That man who she is kissing now so many years later.
“Jesus showed me how to forgive him,” She said, “and what a marriage should be.”
If those five men hadn’t died, if their widow and sister hadn’t gone back in. These people, laughing softly around the fire would be dead.
And those that survived, would be living in bitterness and so much fear.
And I cried standing there, for joy and with longing.
I cried out to Jesus for my generation.
I cried out for more people like those five men, more people like their widows. People who with humility and dedication to Jesus, would be faithful even in the midst of their deepest and most difficult darkness.
And I cried out for my own heart, wavering as it does some days, that I would be like them too.
Like those men, whose lives are living on, even though they are dead… in the feet of the Waodoni who are going even farther than they could have gone.
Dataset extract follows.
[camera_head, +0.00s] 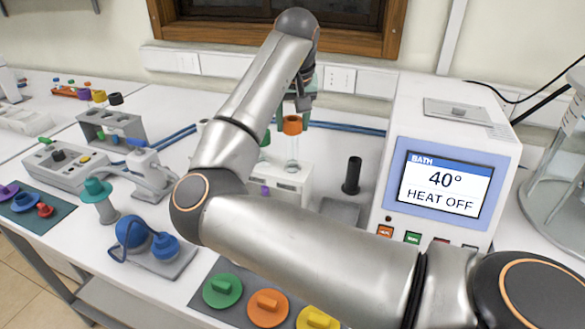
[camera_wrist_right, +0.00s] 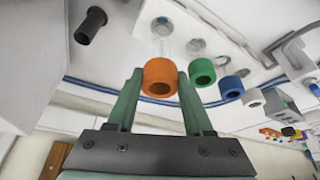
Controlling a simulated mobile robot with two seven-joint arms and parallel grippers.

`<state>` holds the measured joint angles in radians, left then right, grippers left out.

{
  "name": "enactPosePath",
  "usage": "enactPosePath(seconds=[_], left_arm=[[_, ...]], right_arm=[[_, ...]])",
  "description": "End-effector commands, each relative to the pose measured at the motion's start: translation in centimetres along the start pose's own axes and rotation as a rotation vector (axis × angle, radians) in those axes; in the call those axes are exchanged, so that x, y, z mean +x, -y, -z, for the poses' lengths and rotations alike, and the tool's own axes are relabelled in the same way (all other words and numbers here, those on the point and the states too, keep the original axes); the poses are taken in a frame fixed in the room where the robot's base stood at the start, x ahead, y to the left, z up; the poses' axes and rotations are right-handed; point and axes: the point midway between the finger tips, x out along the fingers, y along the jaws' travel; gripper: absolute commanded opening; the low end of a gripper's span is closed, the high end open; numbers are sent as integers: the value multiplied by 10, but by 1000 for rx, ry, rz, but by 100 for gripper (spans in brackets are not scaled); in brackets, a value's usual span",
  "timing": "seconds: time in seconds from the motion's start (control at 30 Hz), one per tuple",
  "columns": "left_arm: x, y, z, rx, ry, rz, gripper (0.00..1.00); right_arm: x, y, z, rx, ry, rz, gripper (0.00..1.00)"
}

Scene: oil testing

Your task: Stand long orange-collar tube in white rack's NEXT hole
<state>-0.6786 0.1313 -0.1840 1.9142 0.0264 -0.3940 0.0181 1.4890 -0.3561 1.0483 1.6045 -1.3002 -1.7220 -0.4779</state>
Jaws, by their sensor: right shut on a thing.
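The orange-collar tube (camera_head: 292,125) is clear glass and roughly upright at the white rack (camera_head: 307,181). My right gripper (camera_head: 298,100) comes from above and is shut on its orange collar, which shows between the green fingers in the right wrist view (camera_wrist_right: 160,78). The tube's lower glass reaches the rack's top at its end hole; I cannot tell how deep it sits. My arm hides much of the rack in the head view. My left gripper is not in view.
A black upright post (camera_head: 352,175) and the white bath unit (camera_head: 440,170) stand right of the rack. Blue rods (camera_head: 345,127) lie behind it. A grey rack (camera_head: 108,128), instruments and a pad of coloured knobs (camera_head: 222,290) occupy the bench left and front.

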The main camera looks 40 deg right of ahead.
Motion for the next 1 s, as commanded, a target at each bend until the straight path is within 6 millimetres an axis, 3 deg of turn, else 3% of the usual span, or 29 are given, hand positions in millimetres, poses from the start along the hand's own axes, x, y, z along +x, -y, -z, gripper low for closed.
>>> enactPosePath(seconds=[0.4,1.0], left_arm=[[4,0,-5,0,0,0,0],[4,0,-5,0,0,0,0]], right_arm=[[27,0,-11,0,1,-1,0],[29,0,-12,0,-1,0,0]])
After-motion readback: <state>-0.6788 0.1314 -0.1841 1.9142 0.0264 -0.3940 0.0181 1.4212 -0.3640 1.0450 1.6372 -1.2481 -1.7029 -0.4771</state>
Bringing His message to their people who are lost.
The recordings went well, as God helped me all the way.
The 10 days flew by, and before I knew it we were getting in the plane to leave this very special world.
As I flew over the jungle with it’s exotic trees and winding river, I wondered which beach was the one it had happened on… And I thought… how short our lives are.
He chose even shorter lives for those five men.
But ours are equally short, with all of eternity waiting.
Oh, that my life would count like theirs did.
Even if it has to be shortened so others can really see Him.
The engine roared, and all the petty smallness stopped, as I looked out over that jungle, and offered myself to Him again.
As I stepped off the plane back into this Michigan grey, I wondered..
What could the fruit of OUR lives be?
Only He knows.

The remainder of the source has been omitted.